For many, both deaths illustrate how the wrongful deaths of Black citizens and the deaths of white citizens, at the hands of both law enforcement and their fellow citizens, do not seem to carry the same weight in the judicial system.

“It’s not something you get used to,” said Janat Davis, a member of the Black Catholic Ministry Commission for the Archdiocese of Milwaukee and a parishioner at All Saints Catholic Church. “Since March, we’ve heard the names — we’ve heard Breona Taylor, we’ve heard Ahmaud Arbery, we’ve heard George Floyd. But there are some 20, 30, 40, 50 other names before those names.”

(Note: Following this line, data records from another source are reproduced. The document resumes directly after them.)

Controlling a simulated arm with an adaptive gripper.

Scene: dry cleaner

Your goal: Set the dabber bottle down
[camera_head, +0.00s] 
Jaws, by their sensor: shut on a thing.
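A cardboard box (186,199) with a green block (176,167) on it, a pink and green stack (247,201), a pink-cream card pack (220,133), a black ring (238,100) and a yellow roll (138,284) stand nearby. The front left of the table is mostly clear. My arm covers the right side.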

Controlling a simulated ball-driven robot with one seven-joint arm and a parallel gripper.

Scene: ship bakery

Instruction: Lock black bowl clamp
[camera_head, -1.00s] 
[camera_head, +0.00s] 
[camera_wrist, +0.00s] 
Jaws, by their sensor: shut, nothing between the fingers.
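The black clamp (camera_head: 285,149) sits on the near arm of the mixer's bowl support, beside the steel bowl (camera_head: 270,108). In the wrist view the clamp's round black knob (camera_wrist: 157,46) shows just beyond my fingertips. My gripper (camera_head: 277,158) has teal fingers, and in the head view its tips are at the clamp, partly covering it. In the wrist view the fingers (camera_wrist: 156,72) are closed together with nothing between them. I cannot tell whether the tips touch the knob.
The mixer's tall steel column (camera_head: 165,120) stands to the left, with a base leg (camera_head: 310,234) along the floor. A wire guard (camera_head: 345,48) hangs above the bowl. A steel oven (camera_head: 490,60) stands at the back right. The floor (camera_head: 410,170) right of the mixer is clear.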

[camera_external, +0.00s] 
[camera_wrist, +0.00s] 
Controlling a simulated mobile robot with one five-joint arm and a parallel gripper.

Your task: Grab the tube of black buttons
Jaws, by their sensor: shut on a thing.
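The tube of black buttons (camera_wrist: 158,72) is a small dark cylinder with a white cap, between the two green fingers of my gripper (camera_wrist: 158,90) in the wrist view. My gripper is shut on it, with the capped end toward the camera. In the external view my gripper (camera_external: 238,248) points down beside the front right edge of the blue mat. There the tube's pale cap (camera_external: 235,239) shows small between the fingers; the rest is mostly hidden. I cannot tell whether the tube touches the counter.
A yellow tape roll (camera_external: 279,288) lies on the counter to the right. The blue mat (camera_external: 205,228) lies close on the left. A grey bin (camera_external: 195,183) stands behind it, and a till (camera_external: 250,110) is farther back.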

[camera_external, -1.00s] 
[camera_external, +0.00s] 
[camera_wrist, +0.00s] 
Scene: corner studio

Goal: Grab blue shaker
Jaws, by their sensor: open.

According to the Washington Post, which has logged every fatal shooting by an on-duty police officer in the United States since 2015, the rate at which Black Americans are killed by law enforcement is more than twice as high as it is for Americans who are white.

“And each time you hear a name, each time you hear another incident, it just builds on the one that happened before,” said Davis. “And there’s just a level of anger that just keeps building and building and building. It calls to mind Langston Hughes’ point — ‘What happens to a dream deferred?’ It explodes. There’s no place else for it to go. And that’s what we’re seeing now — we’re seeing an explosion.”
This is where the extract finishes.